Then RRS owner Joe Johnson showed me his new Ascend tripod at the Photo Plus Expo in New York City.
At Ascend-14 review time, B&H has 1260 tripod models for sale. While some of that count includes color variations of the same model and many table top tripods are included, and while that total number has not been changing significantly in recent years, the selection remains vast and overwhelming. The Really Right Stuff Ascend-14 is a small, lightweight model, a category highly-represented in the availability list, and perhaps more than for any other tripod type, design and build quality are especially big differentiators among the available lightweight models.
Let's make this easy: In this extremely crowded market, the Really Right Stuff Ascend-14 is at the top of the list in terms of quality and performance — and price. There are very few other tripods similar in size and weight (or even moderately close to similar) that compete with the Ascend-14's level of performance, including strength, rigidity, and vibration dampening. That performance comes at a price. An Ascend-14 model falls into the 4th most expensive tripod slot at review time.
With the ultra-high resolution of the current generation of digital cameras, a steady camera is more important than ever and, unfortunately, a significant number of beginning photographers make the mistake of buying low quality on their first tripod purchase. As long as the Really Right Stuff Ascend-14 is sized adequately for your needs, there is little risk in buying this one.
Tripods come in all sizes, ranging from tiny table top models to super-tall models that may require a step ladder to use. Along with a vast size differential, a large weight differential exists. You can carry the lightest tripod all day and barely know it is there, while the heaviest model will become burdensome in a very short period of time. Strength and rigidity are often the balancing factor between size and weight. A heavy short tripod is likely much stronger and more rigid than a super-light tall tripod. So, tripod selection starts with choosing a model that offers the right balance of load capacity, dimensions, and weight, along with the features it avails, for the need.
The Ascend-14 is in the small and light category, but its performance is equal to or better than many significantly larger and heavier tripods.
Let's take a look at the Really Right Stuff Ascend-14 Tripod's specs.
|Ascend-14 Long Int||1||4||68.9"||(175.0)||5.1"||(13.0)||21.3"||(54.0)||3.37||(1.53)||30||(13.6)|
Made obvious in the chart is that there are four Ascend-14 tripod models to chose from (at review time). Select from standard length or long models, and select the center column with a standard platform or integrated head.
While a load much heavier than the stated capacity can be placed on most high-quality tripods (this tripod fully extended easily holds my weight with its feet on a smooth epoxy floor), the amount of vibration experienced becomes high. I'm usually unstatisfied with the vibration level experienced with load weights considerably lower than the rated capacity, and 1/2 is the fraction frequently used for a low vibration load approximation. Don't underestimate the importance of vibration control as there are many causes of vibration, including wind.
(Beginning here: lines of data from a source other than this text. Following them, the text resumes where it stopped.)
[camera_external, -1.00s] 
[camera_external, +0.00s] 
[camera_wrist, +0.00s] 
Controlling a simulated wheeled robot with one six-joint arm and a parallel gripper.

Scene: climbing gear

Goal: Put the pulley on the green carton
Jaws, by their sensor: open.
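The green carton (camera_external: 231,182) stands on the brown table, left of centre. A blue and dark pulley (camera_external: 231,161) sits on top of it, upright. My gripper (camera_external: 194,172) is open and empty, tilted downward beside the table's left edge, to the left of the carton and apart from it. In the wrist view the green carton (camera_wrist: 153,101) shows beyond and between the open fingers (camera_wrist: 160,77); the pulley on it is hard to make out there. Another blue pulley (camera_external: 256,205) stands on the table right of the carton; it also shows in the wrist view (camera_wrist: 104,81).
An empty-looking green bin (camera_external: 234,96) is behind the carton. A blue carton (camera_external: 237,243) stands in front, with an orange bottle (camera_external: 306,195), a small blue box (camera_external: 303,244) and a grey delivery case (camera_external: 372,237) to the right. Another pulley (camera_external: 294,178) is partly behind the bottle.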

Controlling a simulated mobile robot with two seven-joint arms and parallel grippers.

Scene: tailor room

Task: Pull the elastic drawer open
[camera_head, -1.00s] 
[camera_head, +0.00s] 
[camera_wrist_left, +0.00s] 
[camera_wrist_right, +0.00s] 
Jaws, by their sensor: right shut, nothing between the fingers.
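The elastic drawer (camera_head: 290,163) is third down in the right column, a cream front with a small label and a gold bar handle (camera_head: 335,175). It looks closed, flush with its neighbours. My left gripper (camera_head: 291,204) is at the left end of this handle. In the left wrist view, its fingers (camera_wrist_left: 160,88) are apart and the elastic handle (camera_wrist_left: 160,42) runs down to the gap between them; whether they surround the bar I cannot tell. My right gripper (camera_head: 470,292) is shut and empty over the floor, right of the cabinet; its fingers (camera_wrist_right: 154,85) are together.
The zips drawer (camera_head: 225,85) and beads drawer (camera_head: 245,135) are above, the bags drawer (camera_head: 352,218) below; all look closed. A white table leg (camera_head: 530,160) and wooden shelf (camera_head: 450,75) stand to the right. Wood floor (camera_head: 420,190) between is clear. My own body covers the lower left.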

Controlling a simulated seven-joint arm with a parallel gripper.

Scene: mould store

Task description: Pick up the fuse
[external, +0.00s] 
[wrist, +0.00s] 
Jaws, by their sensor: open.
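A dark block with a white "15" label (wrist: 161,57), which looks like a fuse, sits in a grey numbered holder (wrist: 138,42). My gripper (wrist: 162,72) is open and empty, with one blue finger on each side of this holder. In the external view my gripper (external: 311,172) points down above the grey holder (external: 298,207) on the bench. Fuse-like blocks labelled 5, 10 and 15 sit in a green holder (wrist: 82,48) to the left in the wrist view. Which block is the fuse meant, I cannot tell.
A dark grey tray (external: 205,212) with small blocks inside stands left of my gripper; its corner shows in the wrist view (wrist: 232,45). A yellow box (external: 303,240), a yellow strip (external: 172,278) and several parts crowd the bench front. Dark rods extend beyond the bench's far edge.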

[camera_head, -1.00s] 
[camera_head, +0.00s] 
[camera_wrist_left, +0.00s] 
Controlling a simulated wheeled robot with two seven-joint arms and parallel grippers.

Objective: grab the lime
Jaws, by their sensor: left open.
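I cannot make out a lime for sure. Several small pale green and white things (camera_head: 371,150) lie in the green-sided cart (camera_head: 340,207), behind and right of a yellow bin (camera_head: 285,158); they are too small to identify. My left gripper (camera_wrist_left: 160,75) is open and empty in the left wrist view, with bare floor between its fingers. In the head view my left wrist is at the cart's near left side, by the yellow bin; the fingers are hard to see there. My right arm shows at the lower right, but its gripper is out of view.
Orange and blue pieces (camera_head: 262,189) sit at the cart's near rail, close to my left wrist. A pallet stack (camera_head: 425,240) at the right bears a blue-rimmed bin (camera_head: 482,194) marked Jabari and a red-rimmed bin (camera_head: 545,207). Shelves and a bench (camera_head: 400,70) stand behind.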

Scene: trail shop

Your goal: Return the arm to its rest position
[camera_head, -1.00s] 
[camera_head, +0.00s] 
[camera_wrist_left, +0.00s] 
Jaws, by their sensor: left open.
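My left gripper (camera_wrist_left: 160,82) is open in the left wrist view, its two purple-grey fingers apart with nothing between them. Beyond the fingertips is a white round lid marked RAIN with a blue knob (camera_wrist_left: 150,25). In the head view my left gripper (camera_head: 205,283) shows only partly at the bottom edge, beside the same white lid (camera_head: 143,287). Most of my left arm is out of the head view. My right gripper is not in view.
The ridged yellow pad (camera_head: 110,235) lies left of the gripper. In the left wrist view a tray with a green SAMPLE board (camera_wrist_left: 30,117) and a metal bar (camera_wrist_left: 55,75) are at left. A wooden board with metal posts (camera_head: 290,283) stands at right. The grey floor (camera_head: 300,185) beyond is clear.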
Even using the 50% rule, the Really Right Stuff Ascend-14 Tripod's 30 lb (13.6 kg) load rating is higher than the weight most of us will be placing on a small tripod such as this one. I'll provide more-specific gear capacity advice later in the review.
The taller a tripod is, the more likely it will accommodate eye-level height when shooting on a level surface, or even eye-level height with one or more tripod feet positioned downhill below you. The latter is a frequent occurrence for outdoor photographers as well as those shooting from stairways, etc. Those photographing the night sky will appreciate tall tripods.
Most will find the standard length Ascend-14's extended height adequate for standing work, and the long version gets that job done without the extension. At 6' (1.8 m), I find the Ascend-14 Long's center column retracted height is just high enough to be comfortable for standing position use on a flat surface.
Remember that your tripod head and the camera or lens's tripod-mount-to-viewfinder height significantly increase the viewfinder height during use. Also, remember that mirrorless cameras may provide less height assistance than DSLR cameras and that battery grips increase the height.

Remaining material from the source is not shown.